> Requirement
Exactly the lines from the first line of the records to the line holding "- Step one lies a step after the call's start" should be duplicated, and nothing more; pictures stay out.

[BEGIN Input data]

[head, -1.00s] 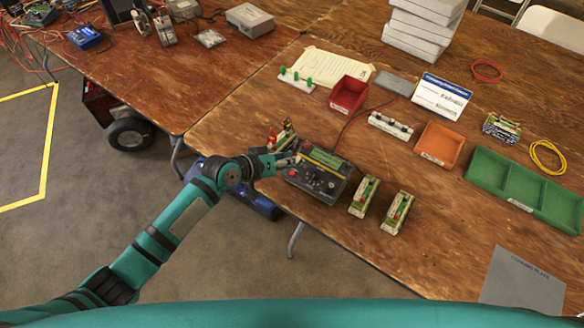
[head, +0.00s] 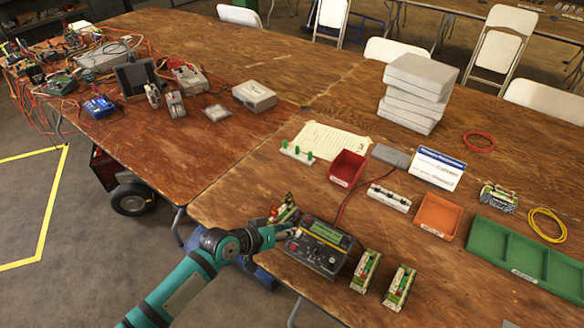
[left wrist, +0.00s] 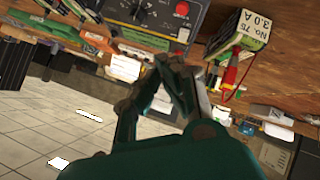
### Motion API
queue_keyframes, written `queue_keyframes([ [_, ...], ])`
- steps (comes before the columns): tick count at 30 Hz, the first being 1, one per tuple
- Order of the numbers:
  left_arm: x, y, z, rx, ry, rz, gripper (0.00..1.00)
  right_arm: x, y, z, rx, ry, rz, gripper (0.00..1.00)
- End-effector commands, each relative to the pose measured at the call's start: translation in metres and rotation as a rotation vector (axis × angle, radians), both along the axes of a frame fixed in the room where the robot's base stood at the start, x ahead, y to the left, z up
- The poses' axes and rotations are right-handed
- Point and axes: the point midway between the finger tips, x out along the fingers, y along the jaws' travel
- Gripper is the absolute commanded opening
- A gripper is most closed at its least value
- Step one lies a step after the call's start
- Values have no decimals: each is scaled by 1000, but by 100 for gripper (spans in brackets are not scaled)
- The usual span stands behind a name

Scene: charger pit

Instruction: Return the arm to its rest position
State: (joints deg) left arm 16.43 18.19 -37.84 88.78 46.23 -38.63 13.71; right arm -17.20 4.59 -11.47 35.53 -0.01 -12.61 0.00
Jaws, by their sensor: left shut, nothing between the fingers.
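My left arm reaches in from the bottom left of the head view. Its left gripper (head: 288,232) is shut and empty, at the left edge of the dark charger (head: 322,248) with a green display and a red knob. In the left wrist view the closed fingers (left wrist: 172,62) point up toward the charger's front (left wrist: 150,15); I cannot tell whether they touch it. A battery pack (head: 284,211) stands just behind the gripper, partly hidden. It seems to be the pack labelled "No. 75 3.0 A" (left wrist: 243,32) in the wrist view. My right gripper is not in view.
Two packs (head: 366,270) (head: 400,287) stand right of the charger. Beyond are a red bin (head: 347,168), an orange bin (head: 437,215), a green tray (head: 525,260) and stacked white boxes (head: 415,92). Open floor (head: 90,250) lies left of the table edge.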

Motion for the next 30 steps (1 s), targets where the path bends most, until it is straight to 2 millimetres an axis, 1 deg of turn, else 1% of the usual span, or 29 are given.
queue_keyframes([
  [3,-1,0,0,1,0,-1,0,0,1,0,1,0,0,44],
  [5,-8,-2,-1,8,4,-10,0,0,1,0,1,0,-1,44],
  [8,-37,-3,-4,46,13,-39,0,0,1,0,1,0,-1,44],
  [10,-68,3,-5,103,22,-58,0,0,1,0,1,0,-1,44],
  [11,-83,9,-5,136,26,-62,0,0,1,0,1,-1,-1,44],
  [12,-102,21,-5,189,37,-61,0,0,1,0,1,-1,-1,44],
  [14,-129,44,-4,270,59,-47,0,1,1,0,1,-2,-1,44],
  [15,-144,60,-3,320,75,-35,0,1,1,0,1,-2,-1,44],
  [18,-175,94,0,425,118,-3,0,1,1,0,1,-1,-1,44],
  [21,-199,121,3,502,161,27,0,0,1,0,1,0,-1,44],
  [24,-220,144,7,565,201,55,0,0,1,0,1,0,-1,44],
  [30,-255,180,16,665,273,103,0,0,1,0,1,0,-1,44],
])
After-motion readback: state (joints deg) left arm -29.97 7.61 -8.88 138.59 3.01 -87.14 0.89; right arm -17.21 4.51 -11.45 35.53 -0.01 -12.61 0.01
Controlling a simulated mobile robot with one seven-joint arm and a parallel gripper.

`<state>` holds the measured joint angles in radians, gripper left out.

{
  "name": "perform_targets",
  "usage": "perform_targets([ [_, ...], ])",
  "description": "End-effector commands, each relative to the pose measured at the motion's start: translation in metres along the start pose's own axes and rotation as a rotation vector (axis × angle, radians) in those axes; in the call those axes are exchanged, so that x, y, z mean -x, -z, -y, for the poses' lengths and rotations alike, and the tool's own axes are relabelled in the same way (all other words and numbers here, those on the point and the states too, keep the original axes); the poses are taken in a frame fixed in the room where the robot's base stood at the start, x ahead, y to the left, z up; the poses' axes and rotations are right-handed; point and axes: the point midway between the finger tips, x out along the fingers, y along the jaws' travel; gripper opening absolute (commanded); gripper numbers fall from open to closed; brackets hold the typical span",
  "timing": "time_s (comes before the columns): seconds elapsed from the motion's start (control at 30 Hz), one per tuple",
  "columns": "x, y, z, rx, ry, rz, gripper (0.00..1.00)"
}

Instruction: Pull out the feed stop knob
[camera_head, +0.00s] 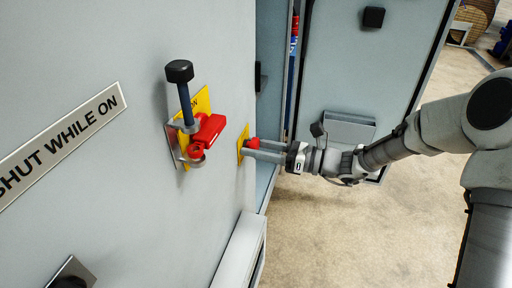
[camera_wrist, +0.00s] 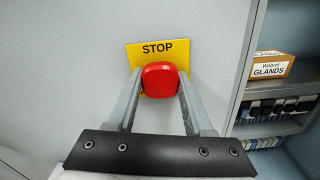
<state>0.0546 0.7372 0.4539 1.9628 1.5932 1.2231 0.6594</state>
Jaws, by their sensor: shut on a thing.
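The feed stop knob (camera_wrist: 160,79) is a red round button on a yellow plate (camera_wrist: 176,47) marked STOP, on a grey panel. In the head view the red knob (camera_head: 253,143) shows at the panel's right part, with the yellow plate (camera_head: 243,142) behind it. My gripper (camera_wrist: 160,88) has one finger on each side of the knob and is shut on it. In the head view my gripper (camera_head: 256,149) reaches in from the right. The knob's shaft is hidden, so I cannot tell how far it stands out.
Left of the knob, a blue lever with a black grip (camera_head: 179,72) and a red padlock (camera_head: 208,128) stick out from the panel. A sign (camera_head: 60,137) is further left. An open cabinet holds a GLANDS box (camera_wrist: 268,67). Open floor (camera_head: 340,235) lies below my arm.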

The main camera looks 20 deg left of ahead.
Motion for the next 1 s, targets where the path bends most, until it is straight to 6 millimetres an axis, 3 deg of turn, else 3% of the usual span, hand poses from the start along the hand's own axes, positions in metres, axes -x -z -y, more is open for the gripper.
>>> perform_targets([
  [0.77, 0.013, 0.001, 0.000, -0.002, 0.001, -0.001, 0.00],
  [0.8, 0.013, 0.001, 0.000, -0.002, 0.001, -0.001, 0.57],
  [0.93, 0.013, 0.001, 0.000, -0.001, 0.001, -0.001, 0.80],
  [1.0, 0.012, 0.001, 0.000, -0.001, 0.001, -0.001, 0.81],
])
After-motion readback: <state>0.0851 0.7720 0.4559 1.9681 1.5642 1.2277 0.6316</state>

[END Input data]

> Answer for this exercise
[head, -1.00s] 
[head, +0.00s] 
[left wrist, +0.00s] 
### Motion API
queue_keyframes, written `queue_keyframes([ [_, ...], ])`
- steps (comes before the columns): tick count at 30 Hz, the first being 1, one per tuple
- Order of the numbers:
  left_arm: x, y, z, rx, ry, rz, gripper (0.00..1.00)
  right_arm: x, y, z, rx, ry, rz, gripper (0.00..1.00)
- End-effector commands, each relative to the pose measured at the call's start: translation in metres and rotation as a rotation vector (axis × angle, radians), both along the axes of a frame fixed in the room where the robot's base stood at the start, x ahead, y to the left, z up
- The poses' axes and rotations are right-handed
- Point and axes: the point midway between the finger tips, x out along the fingers, y along the jaws' travel
- Gripper is the absolute commanded opening
- A gripper is most closed at its least value
- Step one lies a step after the call's start

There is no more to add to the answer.